====== DATA EXCERPTS
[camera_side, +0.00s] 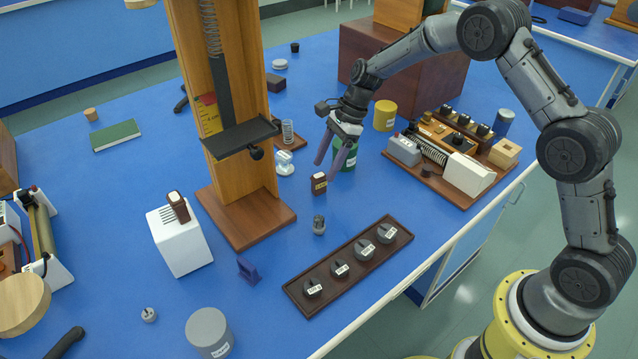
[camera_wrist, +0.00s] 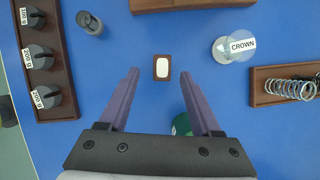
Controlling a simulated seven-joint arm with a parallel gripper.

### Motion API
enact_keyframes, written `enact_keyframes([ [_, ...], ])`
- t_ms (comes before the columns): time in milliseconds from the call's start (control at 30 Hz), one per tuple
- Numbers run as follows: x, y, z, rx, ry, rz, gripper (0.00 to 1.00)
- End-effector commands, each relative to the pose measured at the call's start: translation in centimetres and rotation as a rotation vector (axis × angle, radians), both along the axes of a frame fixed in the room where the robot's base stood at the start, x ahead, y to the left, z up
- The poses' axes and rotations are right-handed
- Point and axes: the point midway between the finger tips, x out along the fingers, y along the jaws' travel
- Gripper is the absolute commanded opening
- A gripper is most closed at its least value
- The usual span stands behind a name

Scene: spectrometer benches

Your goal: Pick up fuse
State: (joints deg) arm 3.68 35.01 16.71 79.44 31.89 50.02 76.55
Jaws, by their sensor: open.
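A small dark red-brown block with a pale label, which looks like the fuse (camera_side: 319,184), stands on the blue bench top. In the wrist view the fuse (camera_wrist: 161,76) lies between the two fingertips, seen from above. My gripper (camera_side: 327,171) points down at it with its purple fingers spread. The gripper (camera_wrist: 160,73) is open and empty, and the fingers do not touch the fuse. In the side view the fingertips are close above it. A similar dark red-brown piece (camera_side: 179,207) sits on top of a white box (camera_side: 183,246).
A green cylinder (camera_side: 345,157) stands just behind my fingers. A wooden weight rack (camera_side: 300,298) and a small grey cylinder (camera_side: 319,226) are in front. A wooden spring stand (camera_side: 247,217) is to the left, a circuit board (camera_side: 430,183) to the right. Bench is clear immediately around the fuse.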

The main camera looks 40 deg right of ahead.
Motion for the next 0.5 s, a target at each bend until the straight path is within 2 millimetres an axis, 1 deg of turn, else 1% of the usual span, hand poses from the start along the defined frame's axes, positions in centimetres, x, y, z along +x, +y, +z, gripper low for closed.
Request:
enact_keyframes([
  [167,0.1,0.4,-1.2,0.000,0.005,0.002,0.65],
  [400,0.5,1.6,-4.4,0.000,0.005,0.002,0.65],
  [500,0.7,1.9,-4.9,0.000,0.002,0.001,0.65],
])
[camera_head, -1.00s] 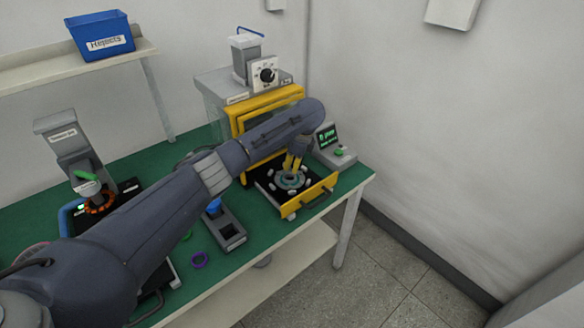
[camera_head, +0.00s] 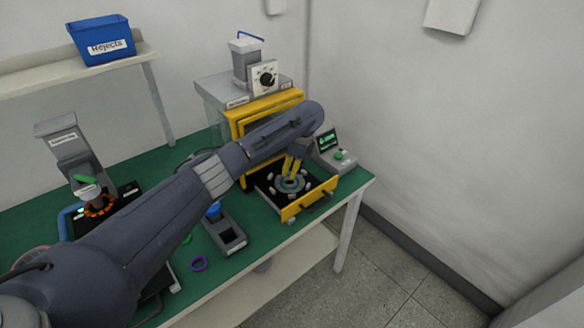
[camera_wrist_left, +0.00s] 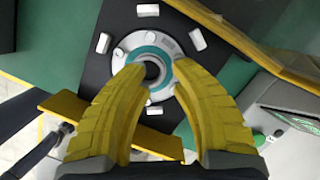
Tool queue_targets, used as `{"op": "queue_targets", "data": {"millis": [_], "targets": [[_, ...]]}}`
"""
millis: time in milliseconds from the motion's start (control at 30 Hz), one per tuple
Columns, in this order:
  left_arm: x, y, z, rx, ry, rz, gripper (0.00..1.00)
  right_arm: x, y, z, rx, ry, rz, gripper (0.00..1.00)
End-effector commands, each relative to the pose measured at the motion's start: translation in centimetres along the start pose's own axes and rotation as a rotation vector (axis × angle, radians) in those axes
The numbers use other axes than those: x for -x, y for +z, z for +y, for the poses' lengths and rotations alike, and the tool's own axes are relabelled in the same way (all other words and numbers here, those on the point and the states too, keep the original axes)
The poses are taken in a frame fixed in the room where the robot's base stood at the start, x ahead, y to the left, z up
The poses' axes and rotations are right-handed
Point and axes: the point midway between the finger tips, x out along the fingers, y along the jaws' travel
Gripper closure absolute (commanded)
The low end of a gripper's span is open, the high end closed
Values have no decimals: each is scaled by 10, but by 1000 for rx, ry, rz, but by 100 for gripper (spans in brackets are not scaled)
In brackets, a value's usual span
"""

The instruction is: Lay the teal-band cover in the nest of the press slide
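The teal-band cover (camera_head: 291,184) is a round grey disc with a teal ring and a dark centre hole; the left wrist view shows it from above (camera_wrist_left: 162,84). It is at the nest of the press slide (camera_head: 265,184), a black plate with a yellow front, pulled out of the press. Several small pale blocks ring it. The yellow fingers of my left gripper (camera_head: 291,174) come down onto its middle. In the left wrist view the fingertips (camera_wrist_left: 160,68) close around its centre boss. Whether it rests fully on the plate is hard to see. My right gripper is out of view.
The yellow-framed press (camera_head: 240,122) stands behind the slide. A small green-screen console (camera_head: 338,155) is just right of it.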

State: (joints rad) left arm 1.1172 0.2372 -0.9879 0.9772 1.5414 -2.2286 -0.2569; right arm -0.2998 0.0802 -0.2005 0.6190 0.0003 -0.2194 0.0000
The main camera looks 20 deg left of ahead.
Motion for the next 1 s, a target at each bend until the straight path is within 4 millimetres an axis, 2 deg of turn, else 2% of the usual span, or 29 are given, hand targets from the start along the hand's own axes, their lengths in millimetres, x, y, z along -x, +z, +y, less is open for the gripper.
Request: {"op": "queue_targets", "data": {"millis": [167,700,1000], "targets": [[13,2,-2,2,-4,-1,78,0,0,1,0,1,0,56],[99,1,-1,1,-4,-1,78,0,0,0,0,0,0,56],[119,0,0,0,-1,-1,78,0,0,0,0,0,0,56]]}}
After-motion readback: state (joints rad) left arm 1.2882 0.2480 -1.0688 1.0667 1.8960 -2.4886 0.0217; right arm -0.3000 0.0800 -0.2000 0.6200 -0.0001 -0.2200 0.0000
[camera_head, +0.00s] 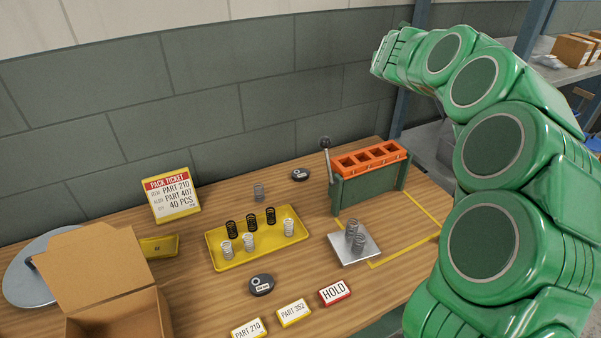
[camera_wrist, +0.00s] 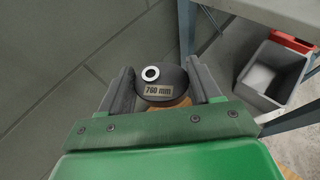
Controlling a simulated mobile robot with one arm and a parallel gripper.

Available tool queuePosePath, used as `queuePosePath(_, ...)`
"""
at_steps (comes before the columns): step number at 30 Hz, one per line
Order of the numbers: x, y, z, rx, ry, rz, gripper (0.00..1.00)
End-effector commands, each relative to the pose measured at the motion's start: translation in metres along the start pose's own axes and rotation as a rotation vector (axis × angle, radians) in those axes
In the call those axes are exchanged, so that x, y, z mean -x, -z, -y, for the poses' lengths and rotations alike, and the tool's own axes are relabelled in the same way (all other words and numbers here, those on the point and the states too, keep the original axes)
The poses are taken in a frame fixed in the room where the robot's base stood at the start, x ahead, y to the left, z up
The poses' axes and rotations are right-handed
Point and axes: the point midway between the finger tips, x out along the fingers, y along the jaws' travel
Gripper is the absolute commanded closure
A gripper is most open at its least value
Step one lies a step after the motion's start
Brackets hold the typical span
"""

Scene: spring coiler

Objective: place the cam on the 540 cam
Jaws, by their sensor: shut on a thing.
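My gripper (camera_wrist: 165,82) is shut on a dark round cam (camera_wrist: 163,72) in the wrist view. The cam has a pale ring and a label reading "760 mm", and sits between the two fingers. In the head view my arm reaches up to the upper right, high above the bench, and the held cam cannot be seen there. One dark cam (camera_head: 261,285) with a pale label lies on the bench in front of the yellow tray. Another dark cam (camera_head: 300,174) lies farther back, left of the orange-topped fixture. Their labels are too small to read surely.
A yellow tray (camera_head: 216,256) holds several springs. A metal plate (camera_head: 347,256) bears grey springs. The orange-topped fixture (camera_head: 350,193) has an upright lever. An open cardboard box (camera_head: 110,285), a pack ticket (camera_head: 172,198) and a HOLD sign (camera_head: 335,292) stand on the bench.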

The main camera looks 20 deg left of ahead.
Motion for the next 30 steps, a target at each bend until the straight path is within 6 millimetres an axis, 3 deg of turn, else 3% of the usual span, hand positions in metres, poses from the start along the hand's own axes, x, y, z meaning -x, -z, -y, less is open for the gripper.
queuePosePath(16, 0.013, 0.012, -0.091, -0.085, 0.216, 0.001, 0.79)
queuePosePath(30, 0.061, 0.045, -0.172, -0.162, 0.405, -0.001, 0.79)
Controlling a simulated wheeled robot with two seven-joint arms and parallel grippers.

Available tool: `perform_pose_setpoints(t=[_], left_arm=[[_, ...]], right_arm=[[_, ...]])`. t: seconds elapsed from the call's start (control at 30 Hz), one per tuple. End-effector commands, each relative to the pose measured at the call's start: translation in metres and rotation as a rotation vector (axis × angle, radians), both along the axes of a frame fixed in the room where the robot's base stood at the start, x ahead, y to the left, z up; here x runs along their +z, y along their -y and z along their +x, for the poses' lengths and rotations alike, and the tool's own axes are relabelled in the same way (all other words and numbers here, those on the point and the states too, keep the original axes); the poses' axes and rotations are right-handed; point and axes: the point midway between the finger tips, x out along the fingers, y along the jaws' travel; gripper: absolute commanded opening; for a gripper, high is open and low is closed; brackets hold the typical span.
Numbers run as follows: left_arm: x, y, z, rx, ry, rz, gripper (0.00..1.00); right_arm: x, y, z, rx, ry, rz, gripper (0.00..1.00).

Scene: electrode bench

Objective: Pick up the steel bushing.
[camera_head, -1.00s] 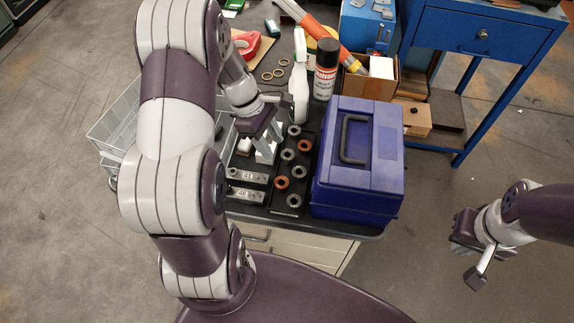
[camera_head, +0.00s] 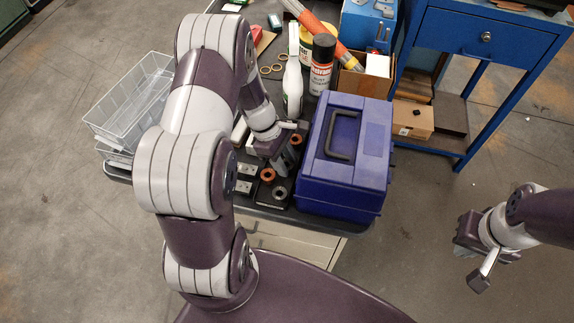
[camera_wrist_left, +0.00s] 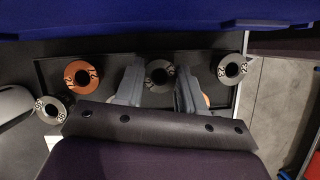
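In the left wrist view a grey steel bushing (camera_wrist_left: 158,77) lies on the dark tray, between the two fingers of my left gripper (camera_wrist_left: 157,90). The fingers are open and stand apart from it on either side; I cannot tell their exact height. Other steel bushings show at right (camera_wrist_left: 232,68) and lower left (camera_wrist_left: 48,110). A copper-coloured bushing (camera_wrist_left: 82,77) is left of the fingers; another is partly hidden behind the right finger. In the head view my left gripper (camera_head: 283,165) is over the tray, largely hiding the bushings there. My right gripper (camera_head: 472,235) hangs clear of the bench.
A blue toolbox (camera_head: 345,160) stands close to the right of the tray. A spray bottle (camera_head: 292,88) and a spray can (camera_head: 321,65) stand behind. Marked metal blocks (camera_head: 246,178) lie left of the bushings. A clear wire-like basket (camera_head: 128,100) is at left.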

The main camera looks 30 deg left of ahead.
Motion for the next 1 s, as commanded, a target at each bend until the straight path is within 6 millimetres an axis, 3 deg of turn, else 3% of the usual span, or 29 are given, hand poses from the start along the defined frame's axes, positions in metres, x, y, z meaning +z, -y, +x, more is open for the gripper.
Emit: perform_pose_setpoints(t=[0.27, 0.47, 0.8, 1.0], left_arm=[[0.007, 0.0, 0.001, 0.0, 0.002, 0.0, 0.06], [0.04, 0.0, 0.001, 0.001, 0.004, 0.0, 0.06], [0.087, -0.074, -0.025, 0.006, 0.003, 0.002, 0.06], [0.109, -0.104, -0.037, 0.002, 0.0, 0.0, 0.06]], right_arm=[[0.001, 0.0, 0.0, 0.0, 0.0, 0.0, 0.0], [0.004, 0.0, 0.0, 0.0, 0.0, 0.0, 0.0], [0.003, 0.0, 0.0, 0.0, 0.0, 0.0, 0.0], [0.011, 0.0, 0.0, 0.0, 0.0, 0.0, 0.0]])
============
TASK STATEMENT |
Exactly the lines from the line that has "The instruction is: Lay" through the line that has "Motion for the next 1 s, a target" are to be repeated, both included, with nothing added.

RESPONSE FOR THIS EXERCISE |
The instruction is: Lay the teal-band cover in the nest of the press slide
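The teal-band cover (camera_head: 291,184) is a round grey disc with a teal ring and a dark centre hole; the left wrist view shows it from above (camera_wrist_left: 162,84). It is at the nest of the press slide (camera_head: 265,184), a black plate with a yellow front, pulled out of the press. Several small pale blocks ring it. The yellow fingers of my left gripper (camera_head: 291,174) come down onto its middle. In the left wrist view the fingertips (camera_wrist_left: 160,68) close around its centre boss. Whether it rests fully on the plate is hard to see. My right gripper is out of view.
The yellow-framed press (camera_head: 240,122) stands behind the slide. A small green-screen console (camera_head: 338,155) is just right of it.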

State: (joints rad) left arm 1.1172 0.2372 -0.9879 0.9772 1.5414 -2.2286 -0.2569; right arm -0.2998 0.0802 -0.2005 0.6190 0.0003 -0.2194 0.0000
The main camera looks 20 deg left of ahead.
Motion for the next 1 s, a target at each bend until the straight path is within 4 millimetres an axis, 2 deg of turn, else 2% of the usual span, or 29 are given, hand targets from the start along the hand's own axes, their lengths in millimetres, x, y, z along -x, +z, +y, less is open for the gripper.

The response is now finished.